FORTRAN however regards all multidimensional arrays as being equivalent to a single-dimensional array of the same size, and for a multidimensional array simple integer arithmetic is used to calculate the offset where element A(i,j,k) would be found in that single sequence. The single-dimensional equivalent array, possibly segmented if large enough, would then be accessed in the same manner as a single-dimensional array in ALGOL. Although accessing outside this array would be prevented, a wrong value for one index combined with a suitably wrong value for another index might not result in a bounds violation of the single sequence array; in other words, the indices were not checked individually.

Because an array's storage was not bounded on each side by storage for other items, it was easy for the system to "resize" an array - though changing the number of dimensions was precluded because compilers required all references to have the same number of dimensions. In ALGOL's case, this enabled the development of "ragged" arrays, rather than the usual fixed rectangular (or higher dimension) arrays. Thus in two dimensions, a ragged array would have rows that were of different sizes. For instance, given a large array A(100,100) of mostly-zero values, a sparse array representation that was declared as SA(100,0) could have each row resized to have exactly enough elements to hold only the non-zero values of A along that row.

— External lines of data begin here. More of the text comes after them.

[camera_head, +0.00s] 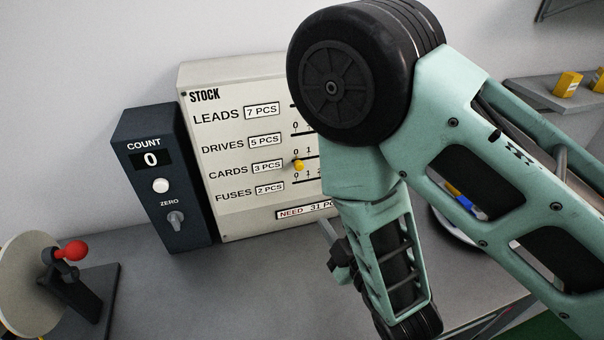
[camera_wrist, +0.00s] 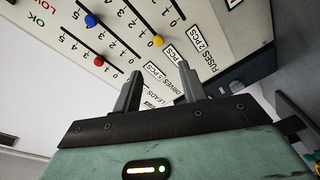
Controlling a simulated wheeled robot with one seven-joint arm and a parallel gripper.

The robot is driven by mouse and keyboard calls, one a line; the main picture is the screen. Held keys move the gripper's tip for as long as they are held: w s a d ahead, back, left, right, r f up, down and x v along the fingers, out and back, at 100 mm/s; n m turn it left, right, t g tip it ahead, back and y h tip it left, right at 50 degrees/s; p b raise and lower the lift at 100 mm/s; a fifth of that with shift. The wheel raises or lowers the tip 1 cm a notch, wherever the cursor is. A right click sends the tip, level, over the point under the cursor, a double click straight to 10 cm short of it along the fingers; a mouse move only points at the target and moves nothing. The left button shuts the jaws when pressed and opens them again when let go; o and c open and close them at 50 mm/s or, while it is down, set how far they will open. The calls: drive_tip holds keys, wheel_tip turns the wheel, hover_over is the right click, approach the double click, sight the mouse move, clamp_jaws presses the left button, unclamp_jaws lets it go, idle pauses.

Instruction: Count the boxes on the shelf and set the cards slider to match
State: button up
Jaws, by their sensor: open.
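The pale stock panel (camera_head: 240,215) has rows for leads, drives, cards and fuses. A yellow slider knob (camera_head: 298,164) sits near the low end of the cards row, beside the 0 and 1 marks; it also shows in the wrist view (camera_wrist: 158,40). In the wrist view my gripper (camera_wrist: 160,85) is open and empty, its fingers pointing toward the panel, the yellow knob beyond them. On the shelf (camera_head: 530,93) at the right, a yellow box (camera_head: 567,84) and part of another (camera_head: 598,82) show. My arm hides the panel's right side and perhaps part of the shelf.
A dark count box (camera_head: 170,215) showing 0, with a white button and a zero knob, stands left of the panel. A red-knobbed lever device (camera_head: 72,250) is at the lower left. Blue (camera_wrist: 91,20) and red (camera_wrist: 98,61) knobs sit on other panel rows.

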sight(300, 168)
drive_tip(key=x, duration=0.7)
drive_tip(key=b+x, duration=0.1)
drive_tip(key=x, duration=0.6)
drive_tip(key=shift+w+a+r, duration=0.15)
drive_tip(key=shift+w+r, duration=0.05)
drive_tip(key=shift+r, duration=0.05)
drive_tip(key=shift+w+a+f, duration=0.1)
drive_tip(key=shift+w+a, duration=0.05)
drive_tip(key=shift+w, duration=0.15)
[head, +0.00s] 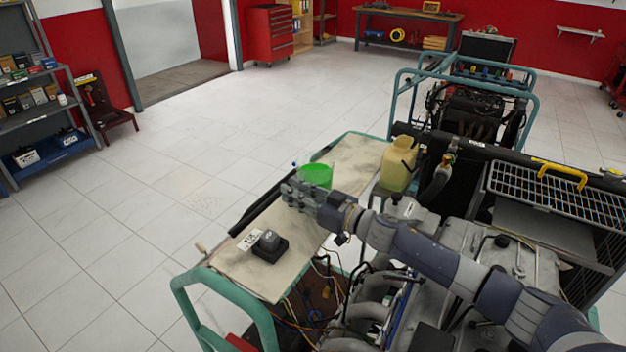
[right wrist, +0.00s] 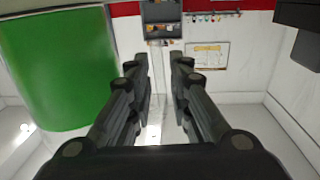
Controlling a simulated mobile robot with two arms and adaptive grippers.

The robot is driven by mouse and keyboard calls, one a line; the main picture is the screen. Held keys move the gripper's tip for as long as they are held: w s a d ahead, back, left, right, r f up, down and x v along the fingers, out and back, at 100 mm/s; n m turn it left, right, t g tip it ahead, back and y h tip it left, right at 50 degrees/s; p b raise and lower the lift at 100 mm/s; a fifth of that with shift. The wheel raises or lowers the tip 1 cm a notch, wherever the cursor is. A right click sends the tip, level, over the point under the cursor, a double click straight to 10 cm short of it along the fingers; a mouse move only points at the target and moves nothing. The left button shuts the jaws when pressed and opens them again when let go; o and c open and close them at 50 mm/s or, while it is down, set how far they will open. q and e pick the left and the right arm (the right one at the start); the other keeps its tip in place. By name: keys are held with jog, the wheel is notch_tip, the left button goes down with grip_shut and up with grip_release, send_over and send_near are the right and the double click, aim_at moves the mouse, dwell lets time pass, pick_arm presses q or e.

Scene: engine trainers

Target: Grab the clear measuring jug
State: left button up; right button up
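A green container (head: 315,174), which may be the clear measuring jug with green contents, stands on the pale board on top of the nearest engine trainer. It fills the left of the right wrist view (right wrist: 58,68), beside my fingers. My right gripper (head: 290,192) reaches in front of it and hides its lower part. In the right wrist view its two fingers (right wrist: 160,72) are apart. A pale, see-through strip (right wrist: 154,110) shows between them; I cannot tell whether it is the jug's handle. My left gripper is not in view.
A black box-shaped part (head: 268,246) lies on the board (head: 238,266) nearer the front. A yellowish jug (head: 398,165) stands to the right of the green container. A teal frame rail (head: 225,290) edges the trainer. The tiled floor (head: 130,230) to the left is clear.

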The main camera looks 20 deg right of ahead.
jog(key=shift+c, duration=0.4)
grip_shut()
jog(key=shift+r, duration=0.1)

Because arrays larger than 1024 words were segmented but smaller arrays were not, on a system that was short of real memory, increasing the declared size of a collection of scratchpad arrays from 1,000 to say 1,050 could mean that the program would run with far less "thrashing" as only the smaller individual segments in use were needed in memory. Actual storage for an array segment would be allocated at run time only if an element in that segment were accessed, and all elements of a created segment would be initialised to zero. Not initialising an array to zero at the start therefore was encouraged by this, normally an unwise omission.

Stack structure advantages

One nice thing about the stack structure is that if a program does happen to fail, a stack dump is taken and it is very easy for a programmer to find out exactly what the state of a running program was. Compare that to core dumps and exchange packages of other systems.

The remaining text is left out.